REQUIREMENTS → Find every line in the records below that contains the word "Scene", and copy each such line.

INFORMATION GIVEN →
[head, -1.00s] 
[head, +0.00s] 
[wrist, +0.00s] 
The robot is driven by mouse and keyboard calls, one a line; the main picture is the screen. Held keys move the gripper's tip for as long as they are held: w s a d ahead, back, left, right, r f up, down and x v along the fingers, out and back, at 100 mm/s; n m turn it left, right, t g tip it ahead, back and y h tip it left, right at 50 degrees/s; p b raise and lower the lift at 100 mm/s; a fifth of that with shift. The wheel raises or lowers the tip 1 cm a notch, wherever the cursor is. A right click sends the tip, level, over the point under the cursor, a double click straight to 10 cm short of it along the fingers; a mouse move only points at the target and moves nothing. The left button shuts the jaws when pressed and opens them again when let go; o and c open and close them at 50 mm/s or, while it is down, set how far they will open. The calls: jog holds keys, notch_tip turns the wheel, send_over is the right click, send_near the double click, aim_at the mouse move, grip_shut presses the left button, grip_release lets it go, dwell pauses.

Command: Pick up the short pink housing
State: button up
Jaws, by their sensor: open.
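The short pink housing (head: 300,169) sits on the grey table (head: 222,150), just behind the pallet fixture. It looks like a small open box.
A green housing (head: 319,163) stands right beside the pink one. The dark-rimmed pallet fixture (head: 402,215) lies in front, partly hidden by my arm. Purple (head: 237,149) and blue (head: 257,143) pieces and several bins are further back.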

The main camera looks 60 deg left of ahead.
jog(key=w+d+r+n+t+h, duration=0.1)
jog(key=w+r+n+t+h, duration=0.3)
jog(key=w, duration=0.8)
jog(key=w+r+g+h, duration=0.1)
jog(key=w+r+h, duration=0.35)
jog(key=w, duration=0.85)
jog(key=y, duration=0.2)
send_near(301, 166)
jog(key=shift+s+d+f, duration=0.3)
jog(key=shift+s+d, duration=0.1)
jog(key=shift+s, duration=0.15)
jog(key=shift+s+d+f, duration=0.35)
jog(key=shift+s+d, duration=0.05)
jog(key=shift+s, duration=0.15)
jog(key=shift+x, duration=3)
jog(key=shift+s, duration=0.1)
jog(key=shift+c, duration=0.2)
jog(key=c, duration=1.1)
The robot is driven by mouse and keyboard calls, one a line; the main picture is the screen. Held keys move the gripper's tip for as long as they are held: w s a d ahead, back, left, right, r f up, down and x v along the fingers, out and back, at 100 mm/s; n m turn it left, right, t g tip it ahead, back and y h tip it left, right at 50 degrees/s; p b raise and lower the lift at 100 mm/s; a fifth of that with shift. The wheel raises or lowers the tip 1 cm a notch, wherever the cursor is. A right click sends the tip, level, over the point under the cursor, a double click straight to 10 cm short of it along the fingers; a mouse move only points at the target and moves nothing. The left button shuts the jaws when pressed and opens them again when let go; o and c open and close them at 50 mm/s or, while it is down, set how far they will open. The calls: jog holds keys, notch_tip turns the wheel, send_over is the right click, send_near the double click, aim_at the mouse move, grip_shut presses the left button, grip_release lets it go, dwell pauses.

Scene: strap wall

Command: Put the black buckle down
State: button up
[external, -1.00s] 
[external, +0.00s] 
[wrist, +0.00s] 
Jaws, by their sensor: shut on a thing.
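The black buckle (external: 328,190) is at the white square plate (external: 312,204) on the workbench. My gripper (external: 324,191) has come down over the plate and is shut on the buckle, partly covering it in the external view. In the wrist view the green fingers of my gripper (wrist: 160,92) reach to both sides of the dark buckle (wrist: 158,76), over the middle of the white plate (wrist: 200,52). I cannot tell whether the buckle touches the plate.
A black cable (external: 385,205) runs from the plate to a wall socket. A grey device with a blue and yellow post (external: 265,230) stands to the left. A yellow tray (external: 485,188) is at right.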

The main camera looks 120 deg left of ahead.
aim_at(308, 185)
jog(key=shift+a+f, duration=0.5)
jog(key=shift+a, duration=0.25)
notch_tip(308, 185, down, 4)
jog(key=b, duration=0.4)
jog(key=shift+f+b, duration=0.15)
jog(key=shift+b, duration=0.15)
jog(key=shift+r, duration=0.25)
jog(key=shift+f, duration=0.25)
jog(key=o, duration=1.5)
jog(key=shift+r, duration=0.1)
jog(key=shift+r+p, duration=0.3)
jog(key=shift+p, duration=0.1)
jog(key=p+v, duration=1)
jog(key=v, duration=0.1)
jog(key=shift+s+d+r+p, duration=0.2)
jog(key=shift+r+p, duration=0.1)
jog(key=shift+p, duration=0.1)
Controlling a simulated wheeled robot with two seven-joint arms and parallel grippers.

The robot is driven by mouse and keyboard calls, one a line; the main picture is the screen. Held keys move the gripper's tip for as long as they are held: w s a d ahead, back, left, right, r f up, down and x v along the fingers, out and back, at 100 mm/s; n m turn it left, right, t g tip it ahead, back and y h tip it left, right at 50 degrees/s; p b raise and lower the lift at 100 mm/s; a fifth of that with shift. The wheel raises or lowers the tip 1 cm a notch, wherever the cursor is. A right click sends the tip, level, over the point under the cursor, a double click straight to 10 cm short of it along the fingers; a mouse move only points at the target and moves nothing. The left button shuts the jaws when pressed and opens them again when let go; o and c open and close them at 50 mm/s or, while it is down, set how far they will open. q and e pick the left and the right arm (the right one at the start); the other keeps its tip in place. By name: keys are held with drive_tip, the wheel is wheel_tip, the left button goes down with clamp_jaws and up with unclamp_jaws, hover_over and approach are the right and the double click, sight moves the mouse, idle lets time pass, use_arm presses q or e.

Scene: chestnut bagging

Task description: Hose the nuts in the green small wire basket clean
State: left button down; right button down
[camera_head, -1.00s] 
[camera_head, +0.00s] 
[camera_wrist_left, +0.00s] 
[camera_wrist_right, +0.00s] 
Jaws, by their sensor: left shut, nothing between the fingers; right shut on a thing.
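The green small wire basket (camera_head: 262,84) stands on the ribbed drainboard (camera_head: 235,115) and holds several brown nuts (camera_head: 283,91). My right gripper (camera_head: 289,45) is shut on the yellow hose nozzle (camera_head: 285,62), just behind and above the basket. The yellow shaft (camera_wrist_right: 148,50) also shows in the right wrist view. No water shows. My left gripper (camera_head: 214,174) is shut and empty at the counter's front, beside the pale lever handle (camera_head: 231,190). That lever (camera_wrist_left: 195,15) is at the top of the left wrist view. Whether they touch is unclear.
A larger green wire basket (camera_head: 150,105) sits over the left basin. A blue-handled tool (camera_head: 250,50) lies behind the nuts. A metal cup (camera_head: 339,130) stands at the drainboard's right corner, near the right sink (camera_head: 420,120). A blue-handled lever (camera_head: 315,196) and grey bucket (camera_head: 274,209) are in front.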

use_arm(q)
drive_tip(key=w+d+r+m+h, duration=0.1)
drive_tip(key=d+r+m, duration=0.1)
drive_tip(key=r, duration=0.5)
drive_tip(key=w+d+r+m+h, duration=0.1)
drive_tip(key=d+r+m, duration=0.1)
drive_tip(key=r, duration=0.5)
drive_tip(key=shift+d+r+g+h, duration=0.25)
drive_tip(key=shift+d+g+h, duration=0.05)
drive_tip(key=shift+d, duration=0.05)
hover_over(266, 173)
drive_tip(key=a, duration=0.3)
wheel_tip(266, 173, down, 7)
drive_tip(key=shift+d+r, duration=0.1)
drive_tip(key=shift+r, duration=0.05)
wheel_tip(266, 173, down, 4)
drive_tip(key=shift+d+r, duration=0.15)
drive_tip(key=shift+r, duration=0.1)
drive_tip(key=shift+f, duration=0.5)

TASK OUTPUT →
Scene: strap wall
Scene: chestnut bagging

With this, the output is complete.